• **Required task**:
All of the data below should be written out exactly.
----------
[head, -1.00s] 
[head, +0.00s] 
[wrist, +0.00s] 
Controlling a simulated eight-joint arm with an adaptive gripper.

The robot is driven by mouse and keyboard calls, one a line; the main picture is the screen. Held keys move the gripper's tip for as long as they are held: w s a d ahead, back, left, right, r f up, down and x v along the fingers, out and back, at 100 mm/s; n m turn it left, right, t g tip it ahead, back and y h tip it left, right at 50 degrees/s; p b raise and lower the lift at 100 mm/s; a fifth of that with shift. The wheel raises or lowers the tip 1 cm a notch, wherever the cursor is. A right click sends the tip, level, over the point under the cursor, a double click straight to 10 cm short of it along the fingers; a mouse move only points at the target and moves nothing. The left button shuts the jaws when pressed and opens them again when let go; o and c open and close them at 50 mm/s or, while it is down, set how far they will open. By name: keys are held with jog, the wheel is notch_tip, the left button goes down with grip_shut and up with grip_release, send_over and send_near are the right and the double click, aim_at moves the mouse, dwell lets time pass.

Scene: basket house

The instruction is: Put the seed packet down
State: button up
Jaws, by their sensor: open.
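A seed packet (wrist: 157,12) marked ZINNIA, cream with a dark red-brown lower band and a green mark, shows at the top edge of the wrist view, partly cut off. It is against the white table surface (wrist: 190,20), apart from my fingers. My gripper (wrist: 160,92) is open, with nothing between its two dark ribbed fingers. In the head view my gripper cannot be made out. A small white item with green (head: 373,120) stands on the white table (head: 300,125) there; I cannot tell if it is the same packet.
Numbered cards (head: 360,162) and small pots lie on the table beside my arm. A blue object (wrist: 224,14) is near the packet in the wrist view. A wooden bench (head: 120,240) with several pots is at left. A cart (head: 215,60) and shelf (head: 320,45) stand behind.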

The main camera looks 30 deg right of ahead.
----------
• **Solved problem**:
[head, -1.00s] 
[head, +0.00s] 
[wrist, +0.00s] 
Controlling a simulated eight-joint arm with an adaptive gripper.

The robot is driven by mouse and keyboard calls, one a line; the main picture is the screen. Held keys move the gripper's tip for as long as they are held: w s a d ahead, back, left, right, r f up, down and x v along the fingers, out and back, at 100 mm/s; n m turn it left, right, t g tip it ahead, back and y h tip it left, right at 50 degrees/s; p b raise and lower the lift at 100 mm/s; a fifth of that with shift. The wheel raises or lowers the tip 1 cm a notch, wherever the cursor is. A right click sends the tip, level, over the point under the cursor, a double click straight to 10 cm short of it along the fingers; a mouse move only points at the target and moves nothing. The left button shuts the jaws when pressed and opens them again when let go; o and c open and close them at 50 mm/s or, while it is down, set how far they will open. By name: keys are held with jog, the wheel is notch_tip, the left button goes down with grip_shut and up with grip_release, send_over and send_near are the right and the double click, aim_at moves the mouse, dwell lets time pass.

Scene: basket house

The instruction is: Put the seed packet down
State: button up
Jaws, by their sensor: open.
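A seed packet (wrist: 157,12) marked ZINNIA, cream with a dark red-brown lower band and a green mark, shows at the top edge of the wrist view, partly cut off. It is against the white table surface (wrist: 190,20), apart from my fingers. My gripper (wrist: 160,92) is open, with nothing between its two dark ribbed fingers. In the head view my gripper cannot be made out. A small white item with green (head: 373,120) stands on the white table (head: 300,125) there; I cannot tell if it is the same packet.
Numbered cards (head: 360,162) and small pots lie on the table beside my arm. A blue object (wrist: 224,14) is near the packet in the wrist view. A wooden bench (head: 120,240) with several pots is at left. A cart (head: 215,60) and shelf (head: 320,45) stand behind.

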The main camera looks 30 deg right of ahead.

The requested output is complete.